The inference drawn from load testing is :
- Whether the system is available?
- If yes, is the available system stable?


Saturday, October 23, 2010

Validation phase - System Testing - Performance Testing - Capacity Planning and Bug Fixing

Most traditional applications are designed to respond to a single user at any time, most web applications are expected to support a wide range of concurrent users. As a result, performance testing has become a critical component in the process of deploying a web application. Performance testing has proven to be most useful in the capacity planning area.

- Capacity Planning
Capacity planning is about being prepared. Suppose if you want to know if your server configuration is sufficient to support two million visitors per day with average response time of less than five seconds etc.

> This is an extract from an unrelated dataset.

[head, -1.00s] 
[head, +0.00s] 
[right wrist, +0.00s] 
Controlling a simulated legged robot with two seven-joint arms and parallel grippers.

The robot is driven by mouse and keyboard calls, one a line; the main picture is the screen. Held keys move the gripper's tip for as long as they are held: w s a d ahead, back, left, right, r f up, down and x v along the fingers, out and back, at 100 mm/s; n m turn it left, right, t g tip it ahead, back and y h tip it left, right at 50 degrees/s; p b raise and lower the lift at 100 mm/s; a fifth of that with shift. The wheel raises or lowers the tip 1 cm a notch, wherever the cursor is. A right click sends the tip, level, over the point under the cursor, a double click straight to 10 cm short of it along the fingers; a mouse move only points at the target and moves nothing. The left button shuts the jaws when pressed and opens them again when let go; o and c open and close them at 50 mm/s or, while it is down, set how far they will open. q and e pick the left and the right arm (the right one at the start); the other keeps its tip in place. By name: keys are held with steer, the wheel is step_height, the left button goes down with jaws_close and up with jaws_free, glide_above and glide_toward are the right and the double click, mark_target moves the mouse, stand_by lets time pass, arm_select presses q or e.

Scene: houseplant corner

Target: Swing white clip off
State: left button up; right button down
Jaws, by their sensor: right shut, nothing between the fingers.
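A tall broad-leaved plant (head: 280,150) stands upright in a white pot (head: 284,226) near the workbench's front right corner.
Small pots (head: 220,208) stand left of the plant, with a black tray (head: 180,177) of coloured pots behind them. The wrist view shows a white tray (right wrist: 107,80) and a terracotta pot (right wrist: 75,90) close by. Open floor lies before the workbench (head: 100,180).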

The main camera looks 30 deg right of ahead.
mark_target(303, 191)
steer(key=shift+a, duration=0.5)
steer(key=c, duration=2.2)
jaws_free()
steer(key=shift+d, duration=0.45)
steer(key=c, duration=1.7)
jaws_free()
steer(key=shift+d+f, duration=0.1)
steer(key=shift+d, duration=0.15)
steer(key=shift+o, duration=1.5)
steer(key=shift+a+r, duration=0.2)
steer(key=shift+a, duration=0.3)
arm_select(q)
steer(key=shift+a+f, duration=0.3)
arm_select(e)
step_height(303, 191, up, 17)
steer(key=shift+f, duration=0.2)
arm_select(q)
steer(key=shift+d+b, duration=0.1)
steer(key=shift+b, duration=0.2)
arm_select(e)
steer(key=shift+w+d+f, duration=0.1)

In capacity planning, you need to set the hardware and software requirements of your application so that you will have sufficient capacity to meet anticipated and unanticipated user load. One approach in capacity planning is to load-test your application in a testing server farm. By simulating different load levels on the farm using a web application performance testing tool such as WAS, you can collect and analyze the test results to better understand the performance characteristics of the application. Also, you may want to test the scalability of the application with different hardware configurations. You should load test your application with different numbers of clustered servers to confirm that the application scales well in cluster environment.

- Bug Fixing
There are some errors that may not occur until the applications is under high user load. Performance testing helps to detect and fix such problems before launching the application. It is therefore recommended that developers take an active role in performance testing their applications, especially at different major milestones of the development cycle.